Verhaeghen is himself a scientist, a cognitive psychologist working in
America, and he is thoroughly at home in the world of scientific
theories. He even makes nuclear physics come alive.
He has also immersed himself in the history of the period and the
literature of the Holocaust and much of the detail feels authentic.
Yet he is also able to change gear, from nuclear physics to the twists
and turns of a compelling thriller. His book is crammed with an
extraordinary cast of characters: neo-Nazi skinheads and SS officers,
film stars, rabbis and magicians. At times it reads like The White
Hotel (but with Einstein replacing Freud) re-written by Thomas
Pynchon.
There is, however, a big but. The sex is graphic, sometimes
pornographic, and the sex scenes involving SS brothels and Nazi
officers are of dubious taste. It seems that, for 30 years, writers
and film-makers have felt compelled to exploit the pornographic
potential of Nazism. Few artistic trends are as unsavoury as this. The
physical violence is just as explicit and there's a lot of it.

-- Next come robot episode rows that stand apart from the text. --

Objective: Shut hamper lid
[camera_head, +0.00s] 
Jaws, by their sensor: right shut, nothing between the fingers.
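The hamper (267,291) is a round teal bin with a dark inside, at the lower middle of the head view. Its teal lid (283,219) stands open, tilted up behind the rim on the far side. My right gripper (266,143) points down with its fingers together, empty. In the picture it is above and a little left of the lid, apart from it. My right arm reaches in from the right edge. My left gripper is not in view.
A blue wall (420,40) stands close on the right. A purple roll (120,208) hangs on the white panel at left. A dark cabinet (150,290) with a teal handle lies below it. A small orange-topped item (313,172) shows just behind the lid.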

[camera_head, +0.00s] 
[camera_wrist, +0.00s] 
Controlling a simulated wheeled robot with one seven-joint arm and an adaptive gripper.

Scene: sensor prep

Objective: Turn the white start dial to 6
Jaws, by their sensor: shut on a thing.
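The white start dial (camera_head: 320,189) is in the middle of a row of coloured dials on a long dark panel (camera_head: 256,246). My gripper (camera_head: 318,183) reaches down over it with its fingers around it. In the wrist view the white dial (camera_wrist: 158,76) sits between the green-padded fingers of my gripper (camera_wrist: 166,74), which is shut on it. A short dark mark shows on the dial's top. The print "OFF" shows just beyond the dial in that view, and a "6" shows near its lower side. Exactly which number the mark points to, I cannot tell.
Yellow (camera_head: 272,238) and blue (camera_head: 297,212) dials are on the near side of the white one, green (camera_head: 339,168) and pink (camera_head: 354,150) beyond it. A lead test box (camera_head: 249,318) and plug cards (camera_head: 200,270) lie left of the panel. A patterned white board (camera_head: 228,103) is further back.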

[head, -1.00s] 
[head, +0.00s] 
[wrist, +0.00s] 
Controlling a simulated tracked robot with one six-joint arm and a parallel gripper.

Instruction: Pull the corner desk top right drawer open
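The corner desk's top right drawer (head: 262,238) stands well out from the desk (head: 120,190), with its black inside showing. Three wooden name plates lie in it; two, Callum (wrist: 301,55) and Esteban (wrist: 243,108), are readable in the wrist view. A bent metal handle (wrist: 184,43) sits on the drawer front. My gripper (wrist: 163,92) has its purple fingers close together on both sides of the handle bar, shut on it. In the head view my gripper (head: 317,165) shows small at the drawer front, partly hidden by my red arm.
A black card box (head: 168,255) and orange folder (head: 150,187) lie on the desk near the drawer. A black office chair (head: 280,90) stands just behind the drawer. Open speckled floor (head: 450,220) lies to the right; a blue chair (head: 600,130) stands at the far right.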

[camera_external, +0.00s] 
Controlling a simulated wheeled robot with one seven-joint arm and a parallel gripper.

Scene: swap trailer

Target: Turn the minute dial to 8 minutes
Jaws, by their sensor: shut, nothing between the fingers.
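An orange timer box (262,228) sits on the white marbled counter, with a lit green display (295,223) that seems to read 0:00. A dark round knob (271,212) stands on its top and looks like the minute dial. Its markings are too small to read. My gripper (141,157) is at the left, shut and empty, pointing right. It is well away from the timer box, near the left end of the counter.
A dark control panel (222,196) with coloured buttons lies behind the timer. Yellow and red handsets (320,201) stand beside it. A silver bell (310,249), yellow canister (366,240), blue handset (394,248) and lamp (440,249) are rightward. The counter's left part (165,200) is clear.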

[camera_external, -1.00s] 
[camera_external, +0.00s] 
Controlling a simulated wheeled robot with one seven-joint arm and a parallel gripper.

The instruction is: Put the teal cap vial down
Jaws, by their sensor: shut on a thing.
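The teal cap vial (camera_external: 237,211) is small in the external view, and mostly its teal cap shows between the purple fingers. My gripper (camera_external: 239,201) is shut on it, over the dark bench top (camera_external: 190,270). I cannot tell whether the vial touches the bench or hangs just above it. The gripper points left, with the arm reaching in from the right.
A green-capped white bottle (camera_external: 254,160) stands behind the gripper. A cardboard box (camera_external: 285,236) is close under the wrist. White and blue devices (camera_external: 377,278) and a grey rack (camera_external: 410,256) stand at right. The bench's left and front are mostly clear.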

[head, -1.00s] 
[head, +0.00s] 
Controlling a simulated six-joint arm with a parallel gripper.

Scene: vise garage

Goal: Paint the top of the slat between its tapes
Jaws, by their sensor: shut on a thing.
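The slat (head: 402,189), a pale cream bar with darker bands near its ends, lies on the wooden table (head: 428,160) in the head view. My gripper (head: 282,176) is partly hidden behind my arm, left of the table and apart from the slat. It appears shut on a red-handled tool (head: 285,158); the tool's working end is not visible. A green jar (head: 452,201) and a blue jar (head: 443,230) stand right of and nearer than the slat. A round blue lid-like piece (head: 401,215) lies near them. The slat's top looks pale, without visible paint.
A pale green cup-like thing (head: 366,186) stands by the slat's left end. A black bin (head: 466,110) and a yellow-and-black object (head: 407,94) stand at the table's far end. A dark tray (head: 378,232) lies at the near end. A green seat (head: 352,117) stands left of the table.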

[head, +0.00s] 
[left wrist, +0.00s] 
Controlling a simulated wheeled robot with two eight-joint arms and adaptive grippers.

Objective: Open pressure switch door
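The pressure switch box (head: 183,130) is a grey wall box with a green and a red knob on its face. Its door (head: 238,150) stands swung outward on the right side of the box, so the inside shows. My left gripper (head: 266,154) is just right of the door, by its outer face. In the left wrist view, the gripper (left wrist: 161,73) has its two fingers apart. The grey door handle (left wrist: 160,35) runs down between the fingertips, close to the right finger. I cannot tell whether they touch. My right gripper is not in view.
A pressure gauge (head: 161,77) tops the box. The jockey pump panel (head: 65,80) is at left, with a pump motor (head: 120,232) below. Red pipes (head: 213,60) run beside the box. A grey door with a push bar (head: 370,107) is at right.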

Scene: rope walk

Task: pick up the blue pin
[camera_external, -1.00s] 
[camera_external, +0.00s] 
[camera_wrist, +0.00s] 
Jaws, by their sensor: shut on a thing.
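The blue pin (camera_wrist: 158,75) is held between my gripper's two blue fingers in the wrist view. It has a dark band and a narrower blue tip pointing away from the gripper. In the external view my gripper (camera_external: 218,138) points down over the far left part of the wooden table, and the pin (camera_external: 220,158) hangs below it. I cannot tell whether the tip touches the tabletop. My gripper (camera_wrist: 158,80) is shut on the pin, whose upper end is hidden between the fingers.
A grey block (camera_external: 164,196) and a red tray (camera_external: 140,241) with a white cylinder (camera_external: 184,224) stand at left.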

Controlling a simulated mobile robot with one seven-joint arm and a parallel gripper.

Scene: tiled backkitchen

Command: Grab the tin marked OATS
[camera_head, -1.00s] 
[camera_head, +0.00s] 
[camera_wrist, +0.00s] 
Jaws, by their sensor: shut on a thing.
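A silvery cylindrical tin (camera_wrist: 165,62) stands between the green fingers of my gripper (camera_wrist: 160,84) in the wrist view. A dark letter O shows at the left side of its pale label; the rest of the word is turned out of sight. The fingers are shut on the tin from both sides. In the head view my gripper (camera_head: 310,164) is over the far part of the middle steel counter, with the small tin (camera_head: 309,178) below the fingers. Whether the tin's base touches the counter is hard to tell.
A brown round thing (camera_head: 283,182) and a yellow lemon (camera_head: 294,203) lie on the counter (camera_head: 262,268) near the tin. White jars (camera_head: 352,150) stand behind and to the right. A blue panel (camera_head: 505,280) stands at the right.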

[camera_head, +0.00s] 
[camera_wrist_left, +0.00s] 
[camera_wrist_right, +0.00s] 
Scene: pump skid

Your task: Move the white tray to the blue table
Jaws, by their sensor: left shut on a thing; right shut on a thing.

Omega Minor is also too often too heavy and slow, awash with
unnecessary detail, characters and indeed plot. Many readers will get
lost and anyone who can understand the ending deserves a share of the
prizes Verhaeghen has already received for the novel.
It is really three books in one and it is a long wait until page 563
for the big twist. Verhaeghen has put enormous effort into this book.
Unfortunately, the reader has to as well.